JOB. The line containing "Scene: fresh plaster" marks the start of the required copy, which runs to the final line of the entries; return those lines exactly, without any pictures.

SUPPLIED RECORDS.
•••••
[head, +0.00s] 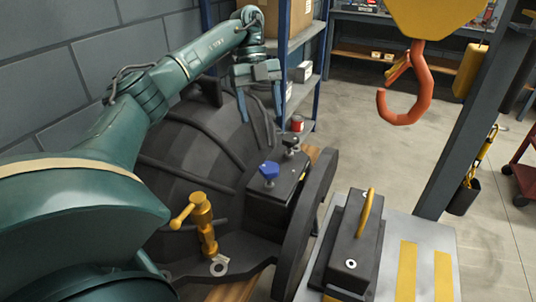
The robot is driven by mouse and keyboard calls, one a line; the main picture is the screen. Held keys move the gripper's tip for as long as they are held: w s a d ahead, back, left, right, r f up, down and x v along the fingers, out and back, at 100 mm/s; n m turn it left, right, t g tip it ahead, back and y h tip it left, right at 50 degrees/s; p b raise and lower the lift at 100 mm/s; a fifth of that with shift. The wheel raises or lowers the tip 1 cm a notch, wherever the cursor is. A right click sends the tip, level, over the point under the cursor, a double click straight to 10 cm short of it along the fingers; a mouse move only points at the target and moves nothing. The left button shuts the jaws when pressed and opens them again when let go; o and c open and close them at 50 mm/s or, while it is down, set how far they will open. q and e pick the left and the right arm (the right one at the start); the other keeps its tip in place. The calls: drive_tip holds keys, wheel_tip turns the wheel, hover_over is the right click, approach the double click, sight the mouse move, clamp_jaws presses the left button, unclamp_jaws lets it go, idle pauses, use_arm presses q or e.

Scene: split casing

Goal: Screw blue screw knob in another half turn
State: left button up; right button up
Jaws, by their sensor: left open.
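The blue screw knob (269,171) stands on a dark block (272,200) fixed at the side of the large dark casing (190,160). A black knob (291,142) stands just behind it. My left arm reaches in from the left over the casing. My left gripper (261,115) points down, with its fingers apart and nothing between them. It is above and behind the blue knob in the picture, clear of it. My right gripper does not show.
A brass fitting with a handle (201,220) stands on the casing's near side. A dark box with a yellow handle (352,240) sits on a grey table (425,235). An orange hook (407,95) hangs at upper right. Blue shelving (305,60) stands behind. Open floor lies between.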

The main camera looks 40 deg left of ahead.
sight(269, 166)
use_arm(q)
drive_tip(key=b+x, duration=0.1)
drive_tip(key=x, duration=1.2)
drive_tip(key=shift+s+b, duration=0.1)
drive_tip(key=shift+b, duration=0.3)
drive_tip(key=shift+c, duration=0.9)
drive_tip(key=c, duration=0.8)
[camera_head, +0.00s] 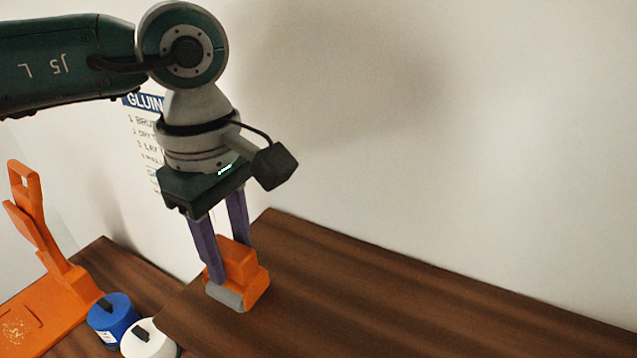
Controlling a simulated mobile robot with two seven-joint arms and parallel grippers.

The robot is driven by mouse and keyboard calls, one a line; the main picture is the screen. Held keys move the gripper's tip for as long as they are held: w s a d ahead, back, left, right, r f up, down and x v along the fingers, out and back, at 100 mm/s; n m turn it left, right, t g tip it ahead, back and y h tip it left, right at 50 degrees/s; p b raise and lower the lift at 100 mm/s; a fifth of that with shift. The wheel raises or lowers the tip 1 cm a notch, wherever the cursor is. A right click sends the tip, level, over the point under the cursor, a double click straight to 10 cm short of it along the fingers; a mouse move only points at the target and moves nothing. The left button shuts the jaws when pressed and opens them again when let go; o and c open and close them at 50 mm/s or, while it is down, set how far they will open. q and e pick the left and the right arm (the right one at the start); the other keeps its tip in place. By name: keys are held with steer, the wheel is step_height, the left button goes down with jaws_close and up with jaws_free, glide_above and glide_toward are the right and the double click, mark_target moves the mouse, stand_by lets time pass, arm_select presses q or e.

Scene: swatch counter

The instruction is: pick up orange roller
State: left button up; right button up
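The orange roller (249,279) is a blocky orange piece with a grey cylinder at its lower front. It is at the corner of the brown wooden counter (400,310). My left gripper (232,263) points down at it with two purple fingers. One finger lies along the roller's left side, and the other goes down behind it, its tip hidden. I see no gap between the fingers and the roller, so the gripper looks shut on it. I cannot tell whether the roller touches the counter. My right gripper is not in view.
A blue pot (112,322) and a white pot (150,343) with black tops stand left of the roller. An orange stand (50,300) is at the far left. A wall with a gluing notice (142,128) rises behind. The counter's right side is clear.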

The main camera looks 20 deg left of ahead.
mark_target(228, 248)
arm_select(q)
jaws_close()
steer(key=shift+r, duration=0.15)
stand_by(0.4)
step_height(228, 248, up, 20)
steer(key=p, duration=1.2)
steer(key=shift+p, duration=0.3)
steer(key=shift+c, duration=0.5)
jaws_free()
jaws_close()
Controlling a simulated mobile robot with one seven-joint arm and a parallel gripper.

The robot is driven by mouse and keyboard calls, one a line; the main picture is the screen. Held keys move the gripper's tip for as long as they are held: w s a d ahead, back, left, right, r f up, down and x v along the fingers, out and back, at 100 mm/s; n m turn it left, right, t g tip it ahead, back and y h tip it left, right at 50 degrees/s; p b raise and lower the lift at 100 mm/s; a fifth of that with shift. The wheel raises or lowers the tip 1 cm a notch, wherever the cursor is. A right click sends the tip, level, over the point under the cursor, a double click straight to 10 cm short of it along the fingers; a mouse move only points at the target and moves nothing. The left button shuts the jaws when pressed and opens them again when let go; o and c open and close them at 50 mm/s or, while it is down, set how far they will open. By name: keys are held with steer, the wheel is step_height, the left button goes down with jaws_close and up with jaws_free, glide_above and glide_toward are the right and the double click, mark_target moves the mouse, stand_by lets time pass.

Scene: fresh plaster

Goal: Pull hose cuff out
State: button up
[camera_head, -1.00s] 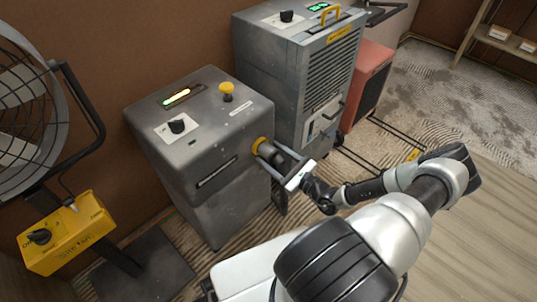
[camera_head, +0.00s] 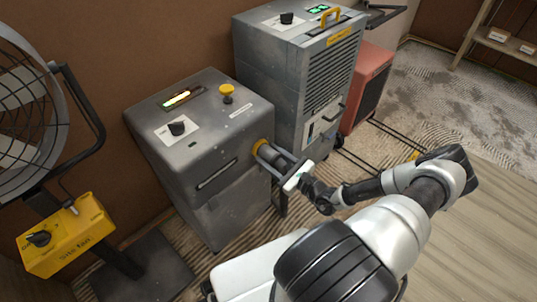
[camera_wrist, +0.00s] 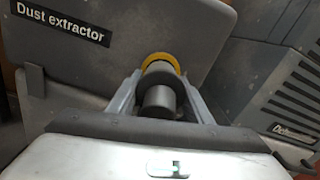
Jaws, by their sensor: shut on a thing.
•••••
WRITTEN SOLUTION.
Scene: fresh plaster

Goal: Pull hose cuff out
State: button up
[camera_head, -1.00s] 
[camera_head, +0.00s] 
[camera_wrist, +0.00s] 
Jaws, by their sensor: shut on a thing.

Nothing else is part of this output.